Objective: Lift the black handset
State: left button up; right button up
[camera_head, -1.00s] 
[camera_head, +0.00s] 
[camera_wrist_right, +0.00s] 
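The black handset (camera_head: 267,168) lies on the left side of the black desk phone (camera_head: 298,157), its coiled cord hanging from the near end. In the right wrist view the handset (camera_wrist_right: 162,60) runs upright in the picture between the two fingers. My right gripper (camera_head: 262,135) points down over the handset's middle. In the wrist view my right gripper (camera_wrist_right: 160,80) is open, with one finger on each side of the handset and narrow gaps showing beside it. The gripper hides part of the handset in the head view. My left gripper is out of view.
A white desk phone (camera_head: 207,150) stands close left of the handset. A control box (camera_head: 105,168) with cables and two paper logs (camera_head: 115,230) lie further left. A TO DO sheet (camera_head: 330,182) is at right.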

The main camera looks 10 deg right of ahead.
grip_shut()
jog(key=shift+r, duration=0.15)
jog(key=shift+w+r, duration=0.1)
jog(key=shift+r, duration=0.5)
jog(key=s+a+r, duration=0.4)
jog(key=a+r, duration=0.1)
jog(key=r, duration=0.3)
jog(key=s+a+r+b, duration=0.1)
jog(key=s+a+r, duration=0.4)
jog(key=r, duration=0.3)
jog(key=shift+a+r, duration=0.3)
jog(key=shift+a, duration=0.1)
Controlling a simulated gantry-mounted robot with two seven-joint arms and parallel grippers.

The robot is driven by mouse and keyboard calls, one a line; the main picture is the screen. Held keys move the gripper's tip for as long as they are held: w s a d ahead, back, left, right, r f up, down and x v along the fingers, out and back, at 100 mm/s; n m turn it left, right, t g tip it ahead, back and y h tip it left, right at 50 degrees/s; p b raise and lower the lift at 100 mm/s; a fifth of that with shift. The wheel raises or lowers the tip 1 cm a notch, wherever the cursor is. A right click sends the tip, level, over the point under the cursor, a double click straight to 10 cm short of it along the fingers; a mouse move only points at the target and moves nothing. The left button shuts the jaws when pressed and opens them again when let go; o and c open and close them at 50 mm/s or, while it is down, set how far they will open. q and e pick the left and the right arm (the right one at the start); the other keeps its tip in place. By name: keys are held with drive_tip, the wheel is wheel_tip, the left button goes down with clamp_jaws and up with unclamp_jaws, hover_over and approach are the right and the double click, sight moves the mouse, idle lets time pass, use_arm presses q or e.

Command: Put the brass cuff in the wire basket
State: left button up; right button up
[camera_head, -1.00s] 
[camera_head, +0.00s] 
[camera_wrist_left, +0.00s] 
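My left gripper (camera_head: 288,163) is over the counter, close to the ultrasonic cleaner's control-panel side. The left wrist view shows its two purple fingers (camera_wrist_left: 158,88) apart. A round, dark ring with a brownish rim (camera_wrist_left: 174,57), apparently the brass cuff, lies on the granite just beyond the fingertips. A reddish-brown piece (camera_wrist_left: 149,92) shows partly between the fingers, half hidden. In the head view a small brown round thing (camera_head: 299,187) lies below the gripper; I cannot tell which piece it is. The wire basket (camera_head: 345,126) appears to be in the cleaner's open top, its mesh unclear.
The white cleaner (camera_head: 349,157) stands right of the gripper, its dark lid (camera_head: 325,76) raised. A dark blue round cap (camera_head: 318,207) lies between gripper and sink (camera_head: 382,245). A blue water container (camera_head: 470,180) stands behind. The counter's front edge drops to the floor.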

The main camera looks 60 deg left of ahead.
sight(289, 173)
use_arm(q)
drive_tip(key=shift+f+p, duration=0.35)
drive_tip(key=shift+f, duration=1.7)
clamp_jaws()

####

Exact copies of all the records are required.

== Solution to the problem ==
Objective: Lift the black handset
State: left button up; right button up
[camera_head, -1.00s] 
[camera_head, +0.00s] 
[camera_wrist_right, +0.00s] 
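The black handset (camera_head: 267,168) lies on the left side of the black desk phone (camera_head: 298,157), its coiled cord hanging from the near end. In the right wrist view the handset (camera_wrist_right: 162,60) runs upright in the picture between the two fingers. My right gripper (camera_head: 262,135) points down over the handset's middle. In the wrist view my right gripper (camera_wrist_right: 160,80) is open, with one finger on each side of the handset and narrow gaps showing beside it. The gripper hides part of the handset in the head view. My left gripper is out of view.
A white desk phone (camera_head: 207,150) stands close left of the handset. A control box (camera_head: 105,168) with cables and two paper logs (camera_head: 115,230) lie further left. A TO DO sheet (camera_head: 330,182) is at right.

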The main camera looks 10 deg right of ahead.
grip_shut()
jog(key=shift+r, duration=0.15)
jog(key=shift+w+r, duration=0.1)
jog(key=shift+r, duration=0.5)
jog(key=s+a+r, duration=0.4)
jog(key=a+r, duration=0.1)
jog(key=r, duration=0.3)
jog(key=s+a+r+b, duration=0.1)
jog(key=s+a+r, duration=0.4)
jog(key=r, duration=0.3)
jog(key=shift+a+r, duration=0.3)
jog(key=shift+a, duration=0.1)
Controlling a simulated gantry-mounted robot with two seven-joint arms and parallel grippers.

The robot is driven by mouse and keyboard calls, one a line; the main picture is the screen. Held keys move the gripper's tip for as long as they are held: w s a d ahead, back, left, right, r f up, down and x v along the fingers, out and back, at 100 mm/s; n m turn it left, right, t g tip it ahead, back and y h tip it left, right at 50 degrees/s; p b raise and lower the lift at 100 mm/s; a fifth of that with shift. The wheel raises or lowers the tip 1 cm a notch, wherever the cursor is. A right click sends the tip, level, over the point under the cursor, a double click straight to 10 cm short of it along the fingers; a mouse move only points at the target and moves nothing. The left button shuts the jaws when pressed and opens them again when let go; o and c open and close them at 50 mm/s or, while it is down, set how far they will open. q and e pick the left and the right arm (the right one at the start); the other keeps its tip in place. By name: keys are held with drive_tip, the wheel is wheel_tip, the left button goes down with clamp_jaws and up with unclamp_jaws, hover_over and approach are the right and the double click, sight moves the mouse, idle lets time pass, use_arm presses q or e.

Command: Put the brass cuff in the wire basket
State: left button up; right button up
[camera_head, -1.00s] 
[camera_head, +0.00s] 
[camera_wrist_left, +0.00s] 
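My left gripper (camera_head: 288,163) is over the counter, close to the ultrasonic cleaner's control-panel side. The left wrist view shows its two purple fingers (camera_wrist_left: 158,88) apart. A round, dark ring with a brownish rim (camera_wrist_left: 174,57), apparently the brass cuff, lies on the granite just beyond the fingertips. A reddish-brown piece (camera_wrist_left: 149,92) shows partly between the fingers, half hidden. In the head view a small brown round thing (camera_head: 299,187) lies below the gripper; I cannot tell which piece it is. The wire basket (camera_head: 345,126) appears to be in the cleaner's open top, its mesh unclear.
The white cleaner (camera_head: 349,157) stands right of the gripper, its dark lid (camera_head: 325,76) raised. A dark blue round cap (camera_head: 318,207) lies between gripper and sink (camera_head: 382,245). A blue water container (camera_head: 470,180) stands behind. The counter's front edge drops to the floor.

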The main camera looks 60 deg left of ahead.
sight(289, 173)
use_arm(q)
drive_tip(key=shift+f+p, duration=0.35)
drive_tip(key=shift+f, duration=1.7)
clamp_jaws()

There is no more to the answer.